Rescue dogs have often come from less-than-ideal circumstances. Hoarding, heavy-handed or under-stimulating environments can cause a dog to shut down personality-wise. As a foster home, our goal is to make the dog happy. This can take a few days, to weeks to months of consistent effort and patience.

So how does someone make a foster dog happy?

  1. Offering comfort. For some dogs, this means a cozy bed and lots of space. For others this means being able to hear you as they snooze in the other room. Some dogs will act as a shadow, following you around to make sure you’re not going to leave them.
  2. Talk to your dog in a soothing manner. Little things like asking them if they’d like to go for a walk or if they’re ready for dinner in a happy, calm and light tone will alert them to your voice as being someone to pay attention to because good things happens when they do.
  3. Have some high-value treats and toys on hand to make reinforcing good behaviour fun!
  4. Encourage them to use their nose. One of the ways to reduce anxiety in an animal is to transition it from using  eyes to gather information about the surrounding environment to their nose. Check out this post where we talk about dog stress signals and what you can do about it.
  5. Take them outside and allow them time around other dogs (so long as it doesn’t create more stress for them by doing so).

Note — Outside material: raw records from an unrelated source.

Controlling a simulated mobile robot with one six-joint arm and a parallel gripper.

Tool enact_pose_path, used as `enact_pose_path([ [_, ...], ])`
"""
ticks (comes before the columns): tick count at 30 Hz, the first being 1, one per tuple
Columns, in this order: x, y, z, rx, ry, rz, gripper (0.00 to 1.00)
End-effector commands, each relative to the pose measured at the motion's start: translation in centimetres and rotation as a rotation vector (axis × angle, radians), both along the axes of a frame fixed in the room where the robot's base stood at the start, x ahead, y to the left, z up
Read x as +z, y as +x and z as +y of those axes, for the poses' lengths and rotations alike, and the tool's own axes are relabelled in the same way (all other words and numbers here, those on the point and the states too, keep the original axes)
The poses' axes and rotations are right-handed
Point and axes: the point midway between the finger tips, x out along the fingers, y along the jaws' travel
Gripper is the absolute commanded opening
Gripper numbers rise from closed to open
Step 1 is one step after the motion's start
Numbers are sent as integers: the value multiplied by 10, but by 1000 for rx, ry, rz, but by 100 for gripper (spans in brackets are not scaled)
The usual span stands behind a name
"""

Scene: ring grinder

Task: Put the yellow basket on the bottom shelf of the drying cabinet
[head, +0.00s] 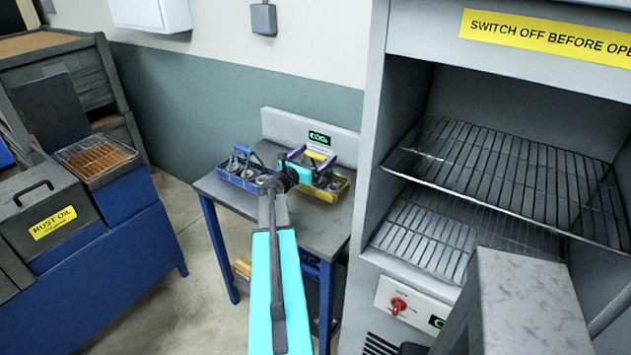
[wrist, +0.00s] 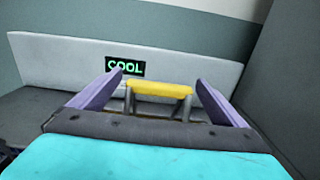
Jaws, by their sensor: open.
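The yellow basket (head: 337,188) stands on the small table below the COOL sign, partly hidden by my gripper. Metal parts show inside it. In the wrist view its yellow handle (wrist: 160,90) stands upright between my purple fingers, with a gap on either side. My gripper (head: 320,157) is open over the basket; its fingers also show in the wrist view (wrist: 155,84). The drying cabinet (head: 368,215) on the right is open at the front. It has an upper wire shelf (head: 510,172) and a bottom wire shelf (head: 425,235), both bare where visible.
A blue basket (head: 240,172) with metal parts stands left of the yellow one on the table (head: 232,200). The COOL sign panel (head: 285,127) rises behind them. A RUST OIL tank (head: 50,220) and a wire rack (head: 95,157) are at the left. Floor shows between.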

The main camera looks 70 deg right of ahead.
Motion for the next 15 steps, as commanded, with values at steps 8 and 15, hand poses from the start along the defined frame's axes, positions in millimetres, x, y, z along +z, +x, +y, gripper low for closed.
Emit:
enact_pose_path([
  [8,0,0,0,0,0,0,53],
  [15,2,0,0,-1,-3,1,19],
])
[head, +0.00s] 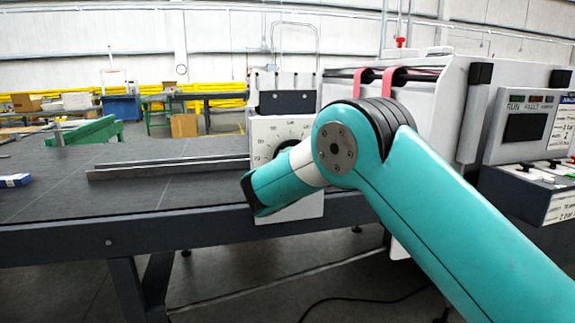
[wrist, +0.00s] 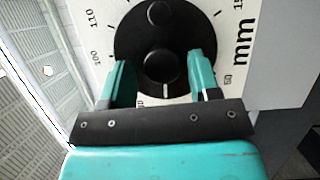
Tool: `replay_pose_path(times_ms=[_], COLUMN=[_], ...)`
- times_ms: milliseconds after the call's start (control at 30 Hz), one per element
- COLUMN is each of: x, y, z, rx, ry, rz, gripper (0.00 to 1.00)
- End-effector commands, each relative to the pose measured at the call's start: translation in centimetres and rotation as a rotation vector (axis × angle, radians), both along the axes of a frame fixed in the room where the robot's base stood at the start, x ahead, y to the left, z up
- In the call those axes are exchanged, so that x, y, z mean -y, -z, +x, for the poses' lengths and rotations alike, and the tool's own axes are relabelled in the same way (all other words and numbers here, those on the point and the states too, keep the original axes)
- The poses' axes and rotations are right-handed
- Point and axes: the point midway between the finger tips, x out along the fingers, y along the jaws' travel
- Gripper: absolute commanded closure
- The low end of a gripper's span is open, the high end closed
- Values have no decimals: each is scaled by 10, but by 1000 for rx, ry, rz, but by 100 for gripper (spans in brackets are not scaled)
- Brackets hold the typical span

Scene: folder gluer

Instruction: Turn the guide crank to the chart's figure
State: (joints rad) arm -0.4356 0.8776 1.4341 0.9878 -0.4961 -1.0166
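The guide crank (wrist: 128,40) is a black round disc with a raised round knob (wrist: 160,68) near its lower part and another round boss above it. A short white mark shows on the disc just below the knob. It sits on a white dial plate (wrist: 262,75) with figures such as 100 and 110 and the letters "mm". In the head view, the dial plate (head: 262,130) is partly covered by my arm. My gripper (wrist: 162,68) is open, with one teal finger on each side of the knob and visible gaps to it. The gripper is hidden in the head view.
A dark table (head: 60,195) with a metal guide bar (head: 170,168) lies left of the dial. A small blue box (head: 14,181) lies at the table's left.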

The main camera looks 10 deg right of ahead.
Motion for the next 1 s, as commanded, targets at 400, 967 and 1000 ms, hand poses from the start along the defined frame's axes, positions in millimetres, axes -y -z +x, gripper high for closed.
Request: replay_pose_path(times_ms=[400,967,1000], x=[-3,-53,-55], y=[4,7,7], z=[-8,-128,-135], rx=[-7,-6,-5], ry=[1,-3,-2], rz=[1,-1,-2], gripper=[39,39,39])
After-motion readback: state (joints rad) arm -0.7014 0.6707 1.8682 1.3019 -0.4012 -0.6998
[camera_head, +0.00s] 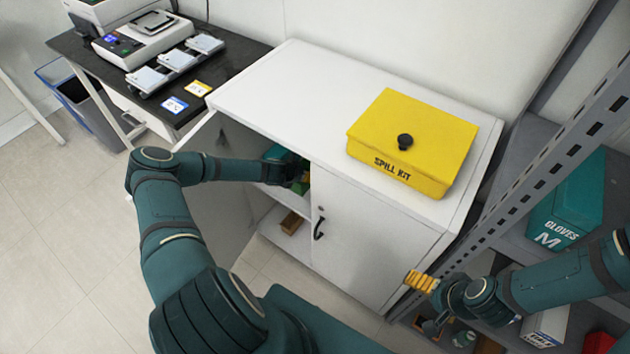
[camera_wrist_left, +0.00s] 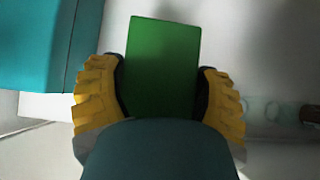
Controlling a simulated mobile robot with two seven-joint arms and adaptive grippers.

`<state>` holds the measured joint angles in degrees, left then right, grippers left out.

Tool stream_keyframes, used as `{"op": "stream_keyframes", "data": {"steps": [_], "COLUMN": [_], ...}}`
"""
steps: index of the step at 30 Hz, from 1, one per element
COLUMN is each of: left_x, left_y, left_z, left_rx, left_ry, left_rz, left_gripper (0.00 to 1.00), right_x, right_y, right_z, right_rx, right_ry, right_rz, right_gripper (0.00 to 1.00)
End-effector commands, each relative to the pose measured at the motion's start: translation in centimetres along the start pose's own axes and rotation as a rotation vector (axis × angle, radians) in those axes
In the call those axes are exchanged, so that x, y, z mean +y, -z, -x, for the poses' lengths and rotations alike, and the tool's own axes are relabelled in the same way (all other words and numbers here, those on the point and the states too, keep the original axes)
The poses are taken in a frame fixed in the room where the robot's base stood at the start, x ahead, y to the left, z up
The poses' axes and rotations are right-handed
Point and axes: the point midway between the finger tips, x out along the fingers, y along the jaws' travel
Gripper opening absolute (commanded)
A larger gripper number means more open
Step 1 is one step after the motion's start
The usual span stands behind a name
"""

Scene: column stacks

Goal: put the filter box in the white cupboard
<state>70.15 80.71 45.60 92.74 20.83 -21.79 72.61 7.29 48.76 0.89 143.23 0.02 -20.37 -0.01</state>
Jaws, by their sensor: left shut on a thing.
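The white cupboard (camera_head: 375,235) stands in the middle of the head view with its left door (camera_head: 212,195) swung open and its right door closed. My left arm reaches through the open side, and my left gripper (camera_head: 300,178) is inside, partly hidden by the door frame. In the left wrist view my left gripper (camera_wrist_left: 160,95) is shut on a green box, which I take as the filter box (camera_wrist_left: 163,55), held between its yellow fingers. Whether the box touches the shelf cannot be told. My right gripper (camera_head: 421,281) is in front of the rack at right; its opening is unclear.
A teal box (camera_wrist_left: 50,40) is close at left of the held box, inside the cupboard. A brown item (camera_head: 291,222) lies on the lower level. A yellow spill kit (camera_head: 415,140) sits on top. A metal rack (camera_head: 540,165) stands at right, a dark bench (camera_head: 215,75) at back left.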

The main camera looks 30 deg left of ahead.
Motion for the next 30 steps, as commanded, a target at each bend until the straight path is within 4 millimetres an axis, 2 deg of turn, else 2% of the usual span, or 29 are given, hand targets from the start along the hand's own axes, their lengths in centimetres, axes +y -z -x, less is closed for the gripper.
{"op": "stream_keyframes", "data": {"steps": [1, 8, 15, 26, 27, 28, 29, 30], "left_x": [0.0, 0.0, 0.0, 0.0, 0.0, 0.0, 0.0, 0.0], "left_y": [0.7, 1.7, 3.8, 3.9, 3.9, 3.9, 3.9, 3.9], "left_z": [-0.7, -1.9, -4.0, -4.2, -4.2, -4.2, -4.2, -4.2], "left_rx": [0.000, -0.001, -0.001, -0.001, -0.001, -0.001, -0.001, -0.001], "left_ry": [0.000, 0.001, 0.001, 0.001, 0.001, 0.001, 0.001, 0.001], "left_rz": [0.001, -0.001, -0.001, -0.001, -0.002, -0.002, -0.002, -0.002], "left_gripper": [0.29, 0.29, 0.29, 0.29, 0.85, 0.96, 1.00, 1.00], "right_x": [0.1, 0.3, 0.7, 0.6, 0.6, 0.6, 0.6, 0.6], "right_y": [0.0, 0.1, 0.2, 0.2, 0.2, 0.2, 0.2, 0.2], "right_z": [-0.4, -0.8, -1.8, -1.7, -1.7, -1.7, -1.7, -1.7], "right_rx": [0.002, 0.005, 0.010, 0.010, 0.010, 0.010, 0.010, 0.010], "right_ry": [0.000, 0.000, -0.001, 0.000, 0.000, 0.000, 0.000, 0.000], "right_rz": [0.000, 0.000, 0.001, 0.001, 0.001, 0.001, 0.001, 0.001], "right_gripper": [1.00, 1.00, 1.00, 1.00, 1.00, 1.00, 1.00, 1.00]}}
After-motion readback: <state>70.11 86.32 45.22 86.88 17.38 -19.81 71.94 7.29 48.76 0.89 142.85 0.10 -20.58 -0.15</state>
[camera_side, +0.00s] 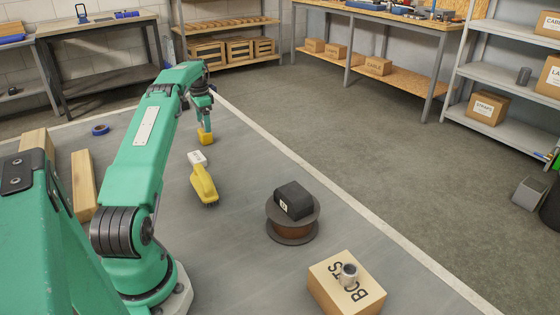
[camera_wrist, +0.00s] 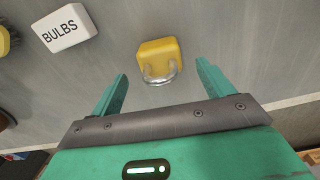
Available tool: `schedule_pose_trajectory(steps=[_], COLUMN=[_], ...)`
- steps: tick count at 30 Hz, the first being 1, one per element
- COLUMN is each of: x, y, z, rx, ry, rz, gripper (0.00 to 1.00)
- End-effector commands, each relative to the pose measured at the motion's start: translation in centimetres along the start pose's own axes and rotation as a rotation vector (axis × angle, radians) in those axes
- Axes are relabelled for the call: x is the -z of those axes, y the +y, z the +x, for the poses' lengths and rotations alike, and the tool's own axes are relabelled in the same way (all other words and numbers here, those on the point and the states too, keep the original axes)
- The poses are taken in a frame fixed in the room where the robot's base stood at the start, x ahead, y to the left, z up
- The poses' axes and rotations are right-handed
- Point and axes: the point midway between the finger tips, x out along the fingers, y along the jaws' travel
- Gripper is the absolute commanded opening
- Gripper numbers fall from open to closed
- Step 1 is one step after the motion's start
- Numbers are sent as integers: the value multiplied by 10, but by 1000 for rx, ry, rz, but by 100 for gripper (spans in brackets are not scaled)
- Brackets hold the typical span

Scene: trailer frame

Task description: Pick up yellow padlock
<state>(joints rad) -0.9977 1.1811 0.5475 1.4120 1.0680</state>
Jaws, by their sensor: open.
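The yellow padlock (camera_side: 206,139) stands or lies on the grey floor panel, directly below my gripper (camera_side: 204,118) in the side view. In the wrist view the yellow padlock (camera_wrist: 158,56) has its silver shackle turned toward my gripper (camera_wrist: 160,82). The two green fingers are spread, one on each side of the shackle, with the padlock's body a little beyond the tips. The jaws are open and hold nothing. In the side view the shackle is mostly hidden by the fingers.
A white box marked BULBS (camera_wrist: 64,29) lies left of the padlock. A yellow brush (camera_side: 204,184) lies nearer the side camera. A black box (camera_side: 294,200) sits on a brown spool (camera_side: 291,227). A cardboard box (camera_side: 336,291) carries a small metal part. Wooden blocks (camera_side: 83,182) lie left.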

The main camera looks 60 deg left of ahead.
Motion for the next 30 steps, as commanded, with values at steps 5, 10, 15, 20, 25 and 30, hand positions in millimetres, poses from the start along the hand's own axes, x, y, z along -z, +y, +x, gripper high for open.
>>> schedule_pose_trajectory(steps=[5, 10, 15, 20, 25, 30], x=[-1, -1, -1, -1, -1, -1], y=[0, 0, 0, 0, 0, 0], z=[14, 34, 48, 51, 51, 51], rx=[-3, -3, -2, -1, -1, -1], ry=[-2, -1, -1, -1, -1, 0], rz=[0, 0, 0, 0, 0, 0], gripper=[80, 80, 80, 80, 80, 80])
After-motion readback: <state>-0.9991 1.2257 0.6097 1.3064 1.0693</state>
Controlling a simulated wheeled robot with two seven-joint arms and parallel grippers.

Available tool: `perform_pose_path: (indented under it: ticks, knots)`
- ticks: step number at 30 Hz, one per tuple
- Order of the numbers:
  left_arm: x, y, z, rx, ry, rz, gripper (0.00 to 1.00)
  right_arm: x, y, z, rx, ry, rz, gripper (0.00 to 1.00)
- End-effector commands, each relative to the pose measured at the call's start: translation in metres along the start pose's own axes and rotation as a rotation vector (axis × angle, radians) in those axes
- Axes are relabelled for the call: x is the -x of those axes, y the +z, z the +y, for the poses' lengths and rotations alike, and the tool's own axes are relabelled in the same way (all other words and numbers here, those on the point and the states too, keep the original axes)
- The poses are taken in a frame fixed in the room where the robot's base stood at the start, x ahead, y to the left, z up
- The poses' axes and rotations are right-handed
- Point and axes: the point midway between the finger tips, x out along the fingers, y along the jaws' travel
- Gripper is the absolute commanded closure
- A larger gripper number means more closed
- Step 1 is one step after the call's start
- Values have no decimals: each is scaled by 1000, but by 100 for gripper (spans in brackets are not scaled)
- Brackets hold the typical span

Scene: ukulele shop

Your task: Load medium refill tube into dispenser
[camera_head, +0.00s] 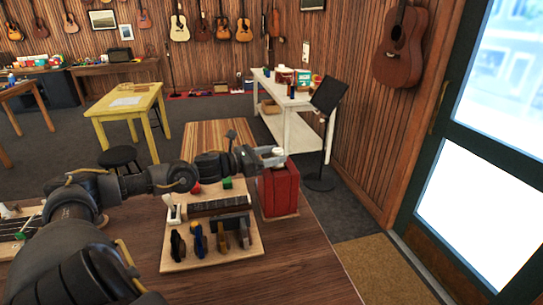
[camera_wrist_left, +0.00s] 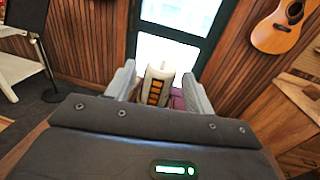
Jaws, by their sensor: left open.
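A red box, apparently the dispenser (camera_head: 279,192), stands upright at the right edge of the wooden table. Its reddish top also shows in the left wrist view (camera_wrist_left: 178,102). A white refill tube (camera_wrist_left: 155,86) with an orange and black label stands between my left gripper's fingers, over the dispenser's top. In the head view, its pale end (camera_head: 278,152) shows above the box. My left gripper (camera_head: 272,158) is open around the tube, with a finger on either side. How deep the tube sits in the dispenser is hidden. My right gripper is not in view.
A light wooden board (camera_head: 250,250) left of the dispenser holds several dark upright pieces and a ridged dark bar (camera_head: 216,206). A black music stand (camera_head: 325,110) stands beyond the table. A glass door (camera_head: 480,170) is at right. The table's front right is clear.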

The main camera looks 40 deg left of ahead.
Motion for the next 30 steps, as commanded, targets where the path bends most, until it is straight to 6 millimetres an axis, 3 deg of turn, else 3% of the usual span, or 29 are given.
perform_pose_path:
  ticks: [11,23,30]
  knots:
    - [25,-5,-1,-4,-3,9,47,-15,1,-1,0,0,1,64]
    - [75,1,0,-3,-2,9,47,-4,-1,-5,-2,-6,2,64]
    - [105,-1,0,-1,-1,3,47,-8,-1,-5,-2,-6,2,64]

Being out in nature feels so good – it helps us to think clearly and lets us relax. Dogs are stoked on walks, being stimulated by all of the smells and sights. Going for walks outside also helps them to get their energy out, which = a happy mellow dog.

Using tips like these can set you in the right direction and when in doubt, go with what feels right to you at the time when picturing what could make your foster dog happy.